I'm wondering, too, if "Television Moon" is a word poem (or song poem) effort. It sure sounds like one, but the label and its releases (except for this one) were reviewed in Billboard magazine, which I don't think would happen with a song poem label. Then again....

Thanks for commenting!

Timmy said...

Great bunch! Many thanx................ (Free is outstanding)

Lee Hartsfeld said...

Unless it's a "free trial," in which case it'll cost you!

lafong said...

Not sure if you are being sarcastic/kidding about Billy Briggs and Ray Conniff.
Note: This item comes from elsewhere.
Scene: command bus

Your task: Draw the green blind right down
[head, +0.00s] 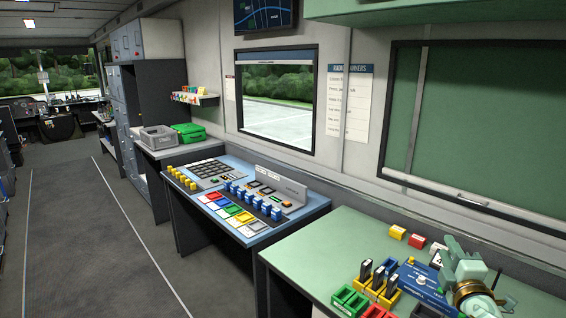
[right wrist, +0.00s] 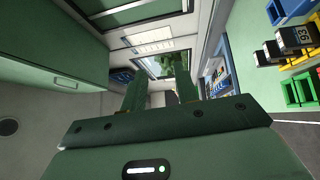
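The green blind (head: 490,120) covers the dark-framed window at the right of the head view. Its pale bottom rail, with a small handle (head: 465,199), lies at the lower edge of the frame. No outside view shows through there; I cannot tell if a thin gap is left. Part of the blind also shows at the top of the right wrist view (right wrist: 125,8). My right gripper (head: 458,258) is over the green desk, below the blind and apart from its rail. In the right wrist view its two fingers (right wrist: 160,92) are spread with nothing between them. My left gripper is out of view.
The green desk (head: 330,250) holds yellow, green and red bins, a blue panel (head: 422,283) and small blocks near the wall. A blue-topped console (head: 240,200) stands beyond it. A green overhead locker (head: 430,8) hangs above the blind. The aisle floor is clear.
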If not....there is no connection.

Briggs (1919-1984) was a pioneering steel guitarist dating back to the late 30s, having recorded many sides with the Hi-Flyers and The Sons Of The West.....much in the style of Bob Dunn with Milton Brown's band.

Alarm Clock Boogie is from 1951 and is one of several dozen recordings he made under his own name for Imperial during that label's extensive foray into country music...over 300 singles in maybe 5 years.

He was based around Amarillo and was widely known across the southwest in his era. Lots of boot heels worn off dancing to his band in live performances.

Lee Hartsfeld said...


Sorry to offend you. I was referring to Conniff's work as a producer at the Columbia label--I was not comparing the artists or drawing a connection between them. Conniff, of course, played with Bunny Berigan and Artie Shaw during the big band era, writing many arrangements for Harry James, Shaw, Berigan, and Glen Gray. He joined Columbia in 1954, which of course was three years after the Briggs recording, but Conniff was known for echo-filled productions which often featured unique percussion effects. As noted in my essay the loud "tick tock" backing in this recording seems Conniff-esque to me. No suggestion that Conniff's later pop-choral recordings are in any way reminiscent of postwar country.

lafong said...

No offense taken at all. I was just confused by your comment.

I like Conniff myself....I think I still have an LP he did on Columbia. "Invisible Tears" I think it was. As well as a lot of his earlier work with bands.

I've long been fond of steel guitar, so I especially like that "Steel Guitar Rock" single he did under the name "Jay Raye".